* Start Data shown *

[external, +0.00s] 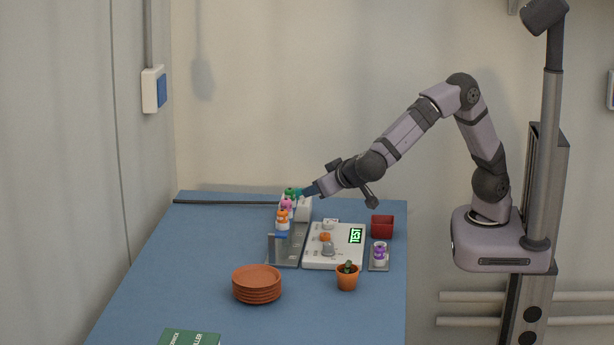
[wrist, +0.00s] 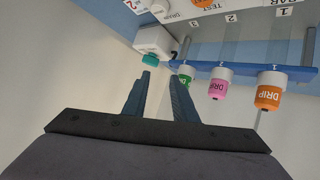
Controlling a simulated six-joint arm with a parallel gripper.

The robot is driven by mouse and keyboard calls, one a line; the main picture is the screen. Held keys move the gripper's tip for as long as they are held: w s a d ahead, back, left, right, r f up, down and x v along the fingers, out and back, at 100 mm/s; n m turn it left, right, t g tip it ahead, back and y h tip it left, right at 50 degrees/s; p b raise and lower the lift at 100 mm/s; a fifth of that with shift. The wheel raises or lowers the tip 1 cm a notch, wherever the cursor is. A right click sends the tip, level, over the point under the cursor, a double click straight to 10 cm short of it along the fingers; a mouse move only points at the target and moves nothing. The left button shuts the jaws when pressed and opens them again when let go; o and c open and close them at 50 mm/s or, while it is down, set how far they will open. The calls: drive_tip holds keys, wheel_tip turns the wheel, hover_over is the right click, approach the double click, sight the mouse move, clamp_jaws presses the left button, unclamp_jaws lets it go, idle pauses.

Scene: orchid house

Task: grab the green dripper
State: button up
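The green dripper (wrist: 187,78) has a white collar and a green body with white lettering. It is at the far end of a row, beside the pink dripper (wrist: 217,89) and orange dripper (wrist: 268,95). In the external view the green dripper (external: 291,191) is at the back of the row. My gripper (wrist: 160,75) is open, with nothing between its two blue fingers. The right finger in the wrist view partly covers the green dripper, which lies just outside that finger. In the external view my gripper (external: 310,189) is just right of the green dripper.
A white unit with a teal tip (wrist: 150,60) is close ahead of the fingers. A white panel (external: 340,258) with a TEST display, a red box (external: 383,227), a purple dripper (external: 379,253), a potted plant (external: 347,278) and stacked saucers (external: 257,285) are nearby.

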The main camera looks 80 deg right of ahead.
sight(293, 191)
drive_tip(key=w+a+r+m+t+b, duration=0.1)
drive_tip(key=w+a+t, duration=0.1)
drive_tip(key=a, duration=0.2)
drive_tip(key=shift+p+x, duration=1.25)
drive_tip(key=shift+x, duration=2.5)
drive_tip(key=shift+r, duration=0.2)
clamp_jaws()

* End Data shown *

(Written instruction):
Each line from the top of the material through the line containing "Controlling a simulated" should be reproduced exactly; please drop any images.

(Response below):
[external, +0.00s] 
[wrist, +0.00s] 
Controlling a simulated six-joint arm with a parallel gripper.

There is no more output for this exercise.